The exclusion of Ian Bell from this series does suggest England are unlikely to go back to him. It is to be hoped that England have at least told him where he stands, and done so on the basis of truth not expediency. England are just terrible at this – there comes a time when it is right to move on, but they so rarely handle it well. Which brings me to another matter: In the women’s team, Charlotte Edwards’ more or less enforced retirement was entirely out of keeping with the service she has given England over 20 years. It may well be entirely the right decision to go with younger players, but surely it cannot be right for someone who gives half their life to the England cause (much of which was not paid remember) to be unceremoniously discarded that way. Cricketing decisions need to be made, but respect is due to her for her achievements and commitment, and it appears to have been forgotten. Her statement that it came as a shock suggests no-one had talked to her about how they saw the future over the last year, and that’s just poor for such a great servant.
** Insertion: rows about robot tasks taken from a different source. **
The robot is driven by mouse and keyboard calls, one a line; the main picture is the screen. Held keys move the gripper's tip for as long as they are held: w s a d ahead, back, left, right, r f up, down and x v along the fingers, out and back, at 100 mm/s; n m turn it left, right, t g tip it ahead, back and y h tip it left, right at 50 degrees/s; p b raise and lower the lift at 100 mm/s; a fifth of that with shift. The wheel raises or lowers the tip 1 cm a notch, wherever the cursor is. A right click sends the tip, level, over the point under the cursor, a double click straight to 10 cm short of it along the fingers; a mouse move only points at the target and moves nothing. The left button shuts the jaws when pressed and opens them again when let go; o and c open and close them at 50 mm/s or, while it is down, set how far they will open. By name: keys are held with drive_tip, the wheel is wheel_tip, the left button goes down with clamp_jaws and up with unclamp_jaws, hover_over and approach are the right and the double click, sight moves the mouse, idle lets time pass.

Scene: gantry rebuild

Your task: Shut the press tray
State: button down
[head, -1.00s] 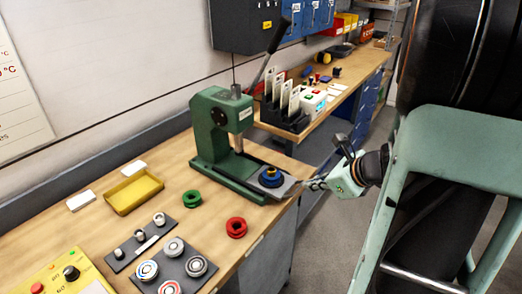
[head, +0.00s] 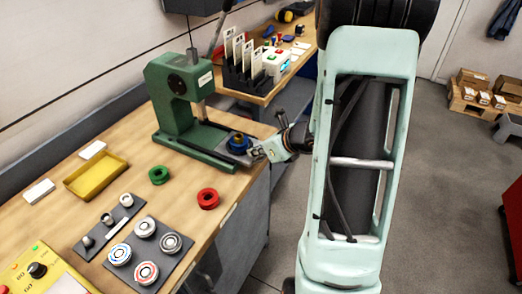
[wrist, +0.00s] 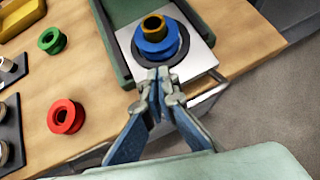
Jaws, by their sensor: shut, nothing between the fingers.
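The green press (head: 172,100) stands at the bench's front right corner. Its flat grey press tray (wrist: 199,54) sticks out from the press base toward the bench edge. A blue round part with a brass-coloured top (head: 238,141) sits on the tray in a dark ring; it also shows in the wrist view (wrist: 157,46). My gripper (head: 254,155) is shut and empty at the tray's outer end. In the wrist view its fingertips (wrist: 158,76) overlap the tray's front edge, just short of the blue part. I cannot tell whether they touch.
A green ring (head: 159,175) and a red ring (head: 208,199) lie on the bench left of the tray. A yellow bin (head: 96,177) and dark plates with metal parts stand farther left. Open floor lies right of the bench.

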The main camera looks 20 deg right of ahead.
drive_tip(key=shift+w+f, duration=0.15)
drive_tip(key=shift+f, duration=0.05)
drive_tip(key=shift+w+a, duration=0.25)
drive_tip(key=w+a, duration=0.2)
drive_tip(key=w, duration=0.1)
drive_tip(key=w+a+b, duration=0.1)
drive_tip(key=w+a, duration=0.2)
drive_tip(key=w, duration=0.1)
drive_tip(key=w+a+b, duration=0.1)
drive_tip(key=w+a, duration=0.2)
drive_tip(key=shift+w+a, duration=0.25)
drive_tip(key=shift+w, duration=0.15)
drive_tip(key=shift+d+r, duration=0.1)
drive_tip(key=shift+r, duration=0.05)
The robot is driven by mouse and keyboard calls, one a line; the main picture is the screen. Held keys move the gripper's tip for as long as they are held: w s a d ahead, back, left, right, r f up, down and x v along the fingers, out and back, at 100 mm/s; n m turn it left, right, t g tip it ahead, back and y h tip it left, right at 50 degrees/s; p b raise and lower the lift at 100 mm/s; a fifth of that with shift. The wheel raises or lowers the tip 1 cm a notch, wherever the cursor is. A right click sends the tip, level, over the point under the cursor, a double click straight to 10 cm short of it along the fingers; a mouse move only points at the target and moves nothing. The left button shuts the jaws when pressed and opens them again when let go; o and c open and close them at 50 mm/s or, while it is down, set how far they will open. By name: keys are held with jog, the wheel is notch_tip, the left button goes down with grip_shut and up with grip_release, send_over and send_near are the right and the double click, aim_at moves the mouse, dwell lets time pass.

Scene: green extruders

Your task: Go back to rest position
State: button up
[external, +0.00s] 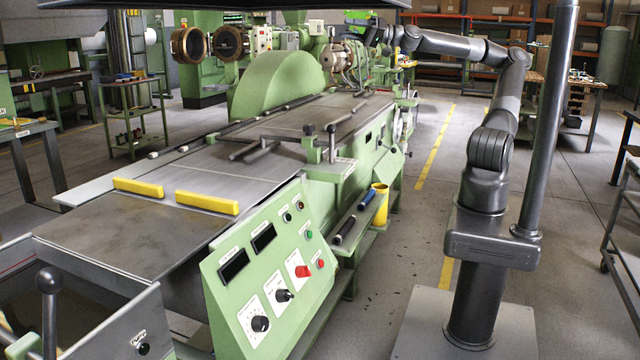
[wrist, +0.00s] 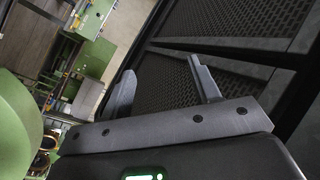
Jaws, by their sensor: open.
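My gripper (external: 376,36) is at the far end of my black arm in the external view, small and dark beside the green machine's chuck end (external: 345,55). My arm rises from its base at the right, bends at the elbow and stretches away to the left. In the wrist view my gripper (wrist: 163,86) has its two fingers spread apart with nothing between them. Behind the fingers are dark perforated panels (wrist: 240,45).
The long green extruder (external: 275,85) stands left of my base, with a control panel (external: 270,270) at its near end. Yellow bars (external: 207,202) lie on its metal bed. A dark vertical post (external: 550,120) stands beside my arm. The aisle floor (external: 435,200) between is clear.

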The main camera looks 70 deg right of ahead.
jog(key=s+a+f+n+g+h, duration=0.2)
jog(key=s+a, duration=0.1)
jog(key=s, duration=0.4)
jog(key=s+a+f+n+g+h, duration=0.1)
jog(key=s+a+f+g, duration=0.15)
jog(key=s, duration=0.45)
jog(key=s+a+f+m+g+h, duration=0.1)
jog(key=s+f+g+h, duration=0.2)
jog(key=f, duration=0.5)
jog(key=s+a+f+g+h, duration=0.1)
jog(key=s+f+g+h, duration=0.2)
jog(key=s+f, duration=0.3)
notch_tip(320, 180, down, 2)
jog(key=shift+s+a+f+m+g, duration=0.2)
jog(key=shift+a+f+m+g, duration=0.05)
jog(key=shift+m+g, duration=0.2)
It is is easy to add two and two and make five, so let’s just say it is to be hoped that Sarah Taylor’s sabbatical is unrelated to the management of that.
The Test series beginning tomorrow is one that I shall miss almost in its entirety. Work is calling and I shall be out of the country until the middle of June (Thailand, Laos and Indonesia if you’re asking – and you haven’t) so all the comments will be my means of keeping up with what has happened. See you on the other side.